1.3.5.Een medewerker van de gemeente Lansingerland heeft de overgelegde bankafschriften per maand geanalyseerd en de bevindingen daarvan neergelegd in een ongedateerd rapport ‘Analyse bankafschriften’. Uit dit rapport valt onder meer het volgende af te leiden.
- In januari 2017 heeft appellant in totaal € 2.904,76 ontvangen, waarvan € 1.542,26 aan salaris, en in totaal € 982,28 uitgegeven aan vaste lasten, eten en drinken. In deze maand heeft appellant geen betalingen verricht voor elektriciteit en zorgverzekering, maar wel voor huur en water.
- In februari 2017 heeft appellant in totaal € 4.246,- ontvangen, waarvan € 1.386,- aan salaris, € 1.750,- van A, € 430,- van een bedrijf van X, een ex-partner van appellant (bedrijf van X), en € 580,- van B. In totaal € 328,94 heeft hij uitgegeven aan vaste lasten, eten en drinken. In deze maand heeft appellant geen betalingen verricht voor huur en zorgverzekering, maar wel voor water en elektriciteit.
- In maart 2017 heeft appellant in totaal € 3.409,- ontvangen, waarvan € 1.399,- aan salaris en € 500,- van B. Hij heeft in totaal € 125,76 uitgegeven aan vaste lasten, eten en drinken. In deze maand heeft appellant geen betalingen verricht voor huur, elektriciteit en zorgverzekering, maar wel voor water. Appellant heeft € 500,- overgemaakt aan C onder vermelding van Peugeot 206 blauw.
- In april 2017 heeft appellant in totaal € 4.532,76 ontvangen, waarvan € 1.619,19 aan salaris en € 2.600,- van het bedrijf van X, en in totaal € 351,27 uitgegeven aan vaste lasten, eten en drinken. In deze maand heeft appellant geen betalingen verricht voor huur, elektriciteit en zorgverzekering. Op 7 en 12 april 2017 heeft appellant € 2.000,- onderscheidenlijk € 2.500,- overgemaakt aan C en op 24 april 2017 € 1.000,- aan D.
- In mei 2017 heeft appellant in totaal € 2.098,90 ontvangen, waarvan € 218,90 aan (restant)salaris en € 1.600,- van het bedrijf van X, en in totaal € 268,77 uitgegeven aan vaste lasten en boodschappen. In deze maand heeft appellant geen betalingen verricht voor huur, elektriciteit en zorgverzekering of andere verzekeringen. Appellant heeft € 1.225,35 betaald aan een reisbureau. Uit dit rapport blijkt niet dat de medewerker de periode na mei 2017 heeft onderzocht.

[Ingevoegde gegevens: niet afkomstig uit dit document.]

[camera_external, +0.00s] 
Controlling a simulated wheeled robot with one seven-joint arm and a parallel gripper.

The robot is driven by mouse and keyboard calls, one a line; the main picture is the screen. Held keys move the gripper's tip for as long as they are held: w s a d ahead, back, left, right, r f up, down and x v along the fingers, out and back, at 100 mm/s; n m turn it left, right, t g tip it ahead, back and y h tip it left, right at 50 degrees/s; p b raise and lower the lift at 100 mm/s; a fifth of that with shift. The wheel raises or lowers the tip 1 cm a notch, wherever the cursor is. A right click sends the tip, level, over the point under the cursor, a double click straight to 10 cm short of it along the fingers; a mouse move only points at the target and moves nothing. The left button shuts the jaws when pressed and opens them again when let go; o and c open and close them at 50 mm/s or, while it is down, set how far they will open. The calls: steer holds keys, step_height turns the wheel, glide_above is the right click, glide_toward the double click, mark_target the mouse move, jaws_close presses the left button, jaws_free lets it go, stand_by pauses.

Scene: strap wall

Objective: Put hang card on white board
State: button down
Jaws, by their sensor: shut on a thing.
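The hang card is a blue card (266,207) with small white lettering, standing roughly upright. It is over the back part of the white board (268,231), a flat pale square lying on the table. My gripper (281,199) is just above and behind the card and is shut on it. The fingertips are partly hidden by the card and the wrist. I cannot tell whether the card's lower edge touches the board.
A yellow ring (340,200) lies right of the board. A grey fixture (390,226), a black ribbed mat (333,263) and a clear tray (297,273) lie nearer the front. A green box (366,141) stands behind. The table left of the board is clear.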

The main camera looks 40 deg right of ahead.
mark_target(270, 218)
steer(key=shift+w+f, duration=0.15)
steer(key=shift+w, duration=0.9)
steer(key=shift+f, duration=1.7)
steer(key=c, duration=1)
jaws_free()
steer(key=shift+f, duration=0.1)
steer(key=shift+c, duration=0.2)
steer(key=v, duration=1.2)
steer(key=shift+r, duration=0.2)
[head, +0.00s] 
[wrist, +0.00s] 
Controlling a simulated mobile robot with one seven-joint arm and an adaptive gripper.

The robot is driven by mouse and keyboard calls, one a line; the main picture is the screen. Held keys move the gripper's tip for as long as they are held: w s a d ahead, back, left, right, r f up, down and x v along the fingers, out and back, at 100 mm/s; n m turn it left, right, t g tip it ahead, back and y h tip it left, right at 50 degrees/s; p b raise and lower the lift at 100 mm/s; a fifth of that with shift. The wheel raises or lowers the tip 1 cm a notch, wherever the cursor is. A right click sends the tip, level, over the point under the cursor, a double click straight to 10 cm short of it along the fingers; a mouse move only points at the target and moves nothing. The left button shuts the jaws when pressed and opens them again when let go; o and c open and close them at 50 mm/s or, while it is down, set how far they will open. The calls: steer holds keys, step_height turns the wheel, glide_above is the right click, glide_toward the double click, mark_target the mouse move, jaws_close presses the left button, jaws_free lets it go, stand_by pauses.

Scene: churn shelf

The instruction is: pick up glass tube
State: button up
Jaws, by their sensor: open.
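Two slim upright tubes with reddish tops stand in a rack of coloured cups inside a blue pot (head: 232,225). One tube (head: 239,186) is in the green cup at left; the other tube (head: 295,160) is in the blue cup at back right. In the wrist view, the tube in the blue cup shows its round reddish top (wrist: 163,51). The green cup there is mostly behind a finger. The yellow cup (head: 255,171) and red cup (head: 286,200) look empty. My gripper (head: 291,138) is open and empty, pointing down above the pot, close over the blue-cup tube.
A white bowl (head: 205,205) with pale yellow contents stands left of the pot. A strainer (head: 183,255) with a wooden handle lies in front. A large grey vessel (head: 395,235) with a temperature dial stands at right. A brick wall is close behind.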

1.3.6.De bevindingen van het onderzoek zijn neergelegd in een rapport van 11 augustus 2017. In dit rapport is vermeld dat appellant de volgende onduidelijkheden in het leven heeft geroepen over zijn financiële situatie. Op de bankafschriften zijn diverse stortingen zichtbaar van X via haar bedrijf. Appellant had maandelijks structurele bij- en afschrijvingen van en naar derden, onder meer van B en van E, de moeder van de zoon van appellant. Gezien de overgeschreven bedragen naar C en de betaling van contributie voor de ANWB is het onduidelijk of appellant beschikt over een auto en wat de eventuele waarde is van dit voertuig. Ondanks de hem gegeven hersteltermijnen heeft appellant deze onduidelijkheden niet kunnen wegnemen. De stortingen, bijschrijvingen en afschrijvingen, in samenhang bezien met onder meer zijn veroordeling voor een Opiumwetdelict, waarover hij geen nadere inlichtingen wil verschaffen, maken de financiële situatie van appellant onduidelijk. Hij heeft onduidelijkheden in het leven geroepen en deze laten voortbestaan. Aangezien appellant niet heeft voldaan aan de op hem rustende bewijslast, heeft hij zijn wettelijke inlichtingenverplichting geschonden. Ook uit dit rapport blijkt niet dat de medewerker de periode na mei 2017 heeft onderzocht.